Dalam bahasa Indonesia, "di" memunyai dua fungsi. Pertama, sebagai prefiks (awalan) dan kedua sebagai preposisi (kata depan). Kedua fungsi yang berbeda ini kerap dikacaukan dalam penggunaannya.

Sebagai prefiks, "di" selalu diikuti oleh verba (kata kerja) dan ditulis serangkai dengan verba tersebut. Sebagai preposisi, "di" selalu diikuti oleh kata yang menerangkan tempat. Dalam hal ini, "di" ditulis terpisah dari keterangan tempat yang mengikutinya. Contoh prefiks: ditulis, dimakan, dan didorong. Contoh preposisi: di jalan, di kantor, dan di Bandung.

Untuk keterangan tempat yang lebih spesifik, preposisi "di" mendapat tambahan kata yang sesuai dengan kekhususan tersebut, seperti atas, bawah, luar, dalam, muka, dan belakang. Dalam konteks ini, preposisi "di" tetap ditulis terpisah dari kata tambahan tersebut. Perhatikan contoh berikut: di meja, di kantor, di sekolah, di masjid, dan di rumah (tidak khusus). Adapun, di atas meja, di luar kantor, di depan sekolah, di belakang masjid, dan di dalam rumah (khusus). Preposisi "di" juga ditulis terpisah jika diikuti kata-kata, seperti antara (di antara), mana (di mana), sana/sini (di sana/sini).

Preposisi "di" tidak boleh digunakan untuk menunjukkan waktu. Sebagai gantinya, digunakan preposisi "pada". Perhatikanlah contoh berikut: di zaman Sriwijaya, di era pembangunan, di masa revolusi, di bulan yang lalu, dan di senja hari (tidak sesuai dengan kaidah).
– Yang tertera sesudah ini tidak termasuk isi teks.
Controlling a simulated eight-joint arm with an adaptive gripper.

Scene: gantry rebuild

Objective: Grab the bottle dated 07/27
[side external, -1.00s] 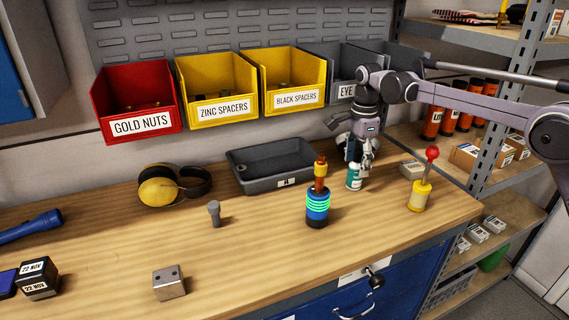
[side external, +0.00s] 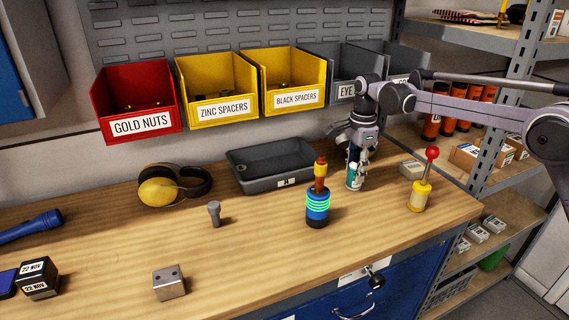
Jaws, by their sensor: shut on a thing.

Seharusnya: pada zaman Sriwijaya, pada era pembangunan, pada masa revolusi, pada bulan yang lalu, dan pada senja hari (sesuai dengan kaidah).

Jika ada keterangan waktu yang menggunakan preposisi "di", biasanya hal semacam itu terdapat dalam sajak atau syair. Penyair memang memiliki kebebasan yang dikenal dengan sebutan licentia poetica. Kadang-kadang seorang pnnyair harus menyusun kata-kata untuk mendapatkan keseimbangan bunyi yang dapat melahirkan rasa keindahan. Dalam prosa dan esai, tidak boleh digunakan preposisi "di" untuk menunjukkan waktu. Larik berikut dibolehkan berdasarkan licentia poetica: di senja yang kelam ... di musim yang silam .... Kalau diukur dengan kaidah bahasa Indonesia, nukilan larik itu seharusnya berbunyi: pada senja yang kelam ...pada musim yang silam ....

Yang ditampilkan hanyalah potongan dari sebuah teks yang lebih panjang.